Something doesn't add up here. £300 for an ITX board, PSU and a case.. What about a CPU/RAM? All in the same footprint as well.. The point of this set up is that you have or want to go in the direction of a fast laptop with good specs already. For example you need a laptop for work or study. So I don't believe I'm going to get an i7 Coffee Lake system (like the Hexus Test Desktop has here) all for £300. The reviewer could have added the price and specs of the Hexus Test Desktop..
I do agree, the price is too much for what it is (and neither will I pay this much for it), but when more companies get into making these and it gets competitive, they will get better and cheaper. Imagine Corsair or say Gigabyte coming in and charging what is essentially as you said, two fans, chassi and a board..
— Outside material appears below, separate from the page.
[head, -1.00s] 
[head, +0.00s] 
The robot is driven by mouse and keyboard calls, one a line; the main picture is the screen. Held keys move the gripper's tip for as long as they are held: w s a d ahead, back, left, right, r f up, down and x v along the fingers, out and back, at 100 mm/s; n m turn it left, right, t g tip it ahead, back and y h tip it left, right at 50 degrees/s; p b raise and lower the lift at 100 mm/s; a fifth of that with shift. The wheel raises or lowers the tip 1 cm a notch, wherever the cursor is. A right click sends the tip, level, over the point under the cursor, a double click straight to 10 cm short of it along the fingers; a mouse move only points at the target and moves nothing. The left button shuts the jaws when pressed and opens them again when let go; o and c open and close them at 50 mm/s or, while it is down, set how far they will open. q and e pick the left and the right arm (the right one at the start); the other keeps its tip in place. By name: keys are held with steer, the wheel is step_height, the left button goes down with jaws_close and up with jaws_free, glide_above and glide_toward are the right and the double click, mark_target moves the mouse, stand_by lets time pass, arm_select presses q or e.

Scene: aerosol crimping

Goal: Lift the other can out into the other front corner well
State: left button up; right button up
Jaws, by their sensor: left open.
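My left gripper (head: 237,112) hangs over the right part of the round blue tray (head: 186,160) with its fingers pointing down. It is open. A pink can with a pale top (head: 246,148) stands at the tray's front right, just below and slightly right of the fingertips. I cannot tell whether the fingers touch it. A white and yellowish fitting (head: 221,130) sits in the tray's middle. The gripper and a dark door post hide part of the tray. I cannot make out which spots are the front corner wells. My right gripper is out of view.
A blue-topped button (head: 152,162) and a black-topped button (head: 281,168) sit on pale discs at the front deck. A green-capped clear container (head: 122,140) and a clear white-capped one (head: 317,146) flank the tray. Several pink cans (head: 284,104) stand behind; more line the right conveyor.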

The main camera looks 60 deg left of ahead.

I suspect it's the Thunderbolt 3 connection that's taking some of those costs, however it has competition now, I believe in the form of OCuLink. Thunderbolt in the eGPU scene is purely used simply because it was more convinent then hacking out your mobo for that PCIe slot, plus the fastest method, BUT yet it's still a bottleneck so the title for which connection to use is still up for grabs. I suspect the moment that the 20% is reduced to say something like 1% then I think this will become a lot more main stream.
Not everyone can afford a high end laptop and a high end gaming rig at the same time, so this is the answer to this. People need to lay off the blindly suggesting this isn't worth it.